Zahl der Schüler: 15 Knaben, 17 Mädchen. Zusammen: 32 Kinder.
Den 10. Mai [1921] unternimmt die Schule unter teilnahme von Pfarrer & Lehrerfamilie einen Ausflug zu Wagen nach Lindenfels. Nach einer von schönstem Wetter begünstigten 2 1/4 stündigen Fahrt über Wegscheide, Weschnitz, Krumbach gelangt man am Ziele an. Dort wird u.a. die Burgruine und die Steinschleiferei von Kreuzer & Böhringer besichtigt. Weniger glücklich gestaltet sich die Heimfahrt über Reichelsheim, Frohnhofen, Rohrbach, Erzbach, in deren Verlauf ein heftiger Regen nieder ging.
Den 12. Juni [1921] fand eine Kirchenvisitation durch Herrn Dekan Bernbeck Hirschhorn [Hermann Bernbeck *1863 +1945], statt. Die Schulen des Kirchspiels wurden nachmittags einer Prüfung unterzogen.
Laut Verfügung des Landesamtes für Bildungswesen vom 30.5. [19]21 soll nun alljährlich den 24. Juni ein allgemeiner Jugendfeiertag abgehalten werden.

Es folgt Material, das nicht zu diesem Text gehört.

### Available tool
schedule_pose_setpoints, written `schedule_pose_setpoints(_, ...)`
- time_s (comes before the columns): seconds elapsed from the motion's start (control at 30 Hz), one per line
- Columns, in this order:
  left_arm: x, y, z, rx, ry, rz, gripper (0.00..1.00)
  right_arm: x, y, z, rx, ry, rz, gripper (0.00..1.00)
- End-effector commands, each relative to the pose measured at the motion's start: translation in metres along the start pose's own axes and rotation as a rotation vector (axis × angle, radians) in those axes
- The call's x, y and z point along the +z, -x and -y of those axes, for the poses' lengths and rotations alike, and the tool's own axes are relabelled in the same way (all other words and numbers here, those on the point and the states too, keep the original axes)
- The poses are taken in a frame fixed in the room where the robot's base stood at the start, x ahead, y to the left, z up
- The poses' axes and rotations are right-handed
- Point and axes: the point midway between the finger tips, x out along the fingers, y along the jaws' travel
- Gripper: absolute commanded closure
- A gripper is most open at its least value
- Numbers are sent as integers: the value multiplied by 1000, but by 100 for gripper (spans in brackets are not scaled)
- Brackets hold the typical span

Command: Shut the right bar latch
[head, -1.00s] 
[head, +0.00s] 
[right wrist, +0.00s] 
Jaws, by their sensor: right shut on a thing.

Den diesjährigen, ersten Jugendfeiertag beging die hiesige Schule gemeinsam mit der von Hüttenthal am Siegfriedsbrunnen, welche Stätte sich zu diesem Zwecke als sehr geeignet erwies. Eingeleitet wurde die Feier durch eine Ansprache des Lehrers Germann über das Thema „Sei deutsch“. Dann folgten deklamatorische u. dramatische Darbietungen durch die beiden Schulen; 1. Lenzfeier von der Schule zu G. [Güttersbach], 2. Hänsel u. Gretel von der Schule zu H. [Hüttenthal] aufgeführt.
Ergötzliche Jugendspiele, wie Zerschlagen von Töpfen mit Gewinnen, Wurstschnappen, Seilziehen, Sacklaufen und Suchen versteckter Gegenstände bildeten den Abschluß des zur vollen Zufriedenheit von Lehrern u. Schülern verlaufenen Festes.
Die Heidelbeerferien dauern von 27. Juni bis 16. Juli [1921].
Seit 5. November [19]21 erglänzt die Gemeinde [Güttersbach] in elektr. Licht. Die durch die Hessische-Eisenbahn (Elektrizität) Aktien-Gesellschaft (HEAG) ausgeführte Lichtversorgung kostet die Gemeinde rund 210 000 M. [Mark].
Durch Dekret vom 27. Sept. [19]21 wurde dem Lehrer Gg. Germann eine Lehrstelle in Seeheim a.d. B. [an der Bergstraße] übertragen.
[Die folgenden Eintragungen stammen vom neuen Lehrer Vogel].
Laut Dekret vom 29. Oktober 1921 des Hessischen Landesamtes fürs Bildungswesen wurde dem Schulverwalter Arnold Paul Vogel [*1899 +1990] aus Hähnlein im Ried die Verwaltung der Stelle amtlich übertragen.
Da Herr Germann infolge der schwierigen Umzugsverhältnisse erste Mitte Januar [1922] ausziehen konnte, trat obig genannter Schulverwalter [Vogel] am 20. Januar [1922] seinen Dienst in Güttersbach an.“
So endete die seit Frühjahr 1909 mit einigen Kriegsunterbrechungen andauernde Amtszeit von Lehrer Georg Germann in Güttersbach. Er verbrachte sein restliches Leben in Seeheim und verstarb ebenda am 13. Oktober 1966 im Alter von 80 Jahren.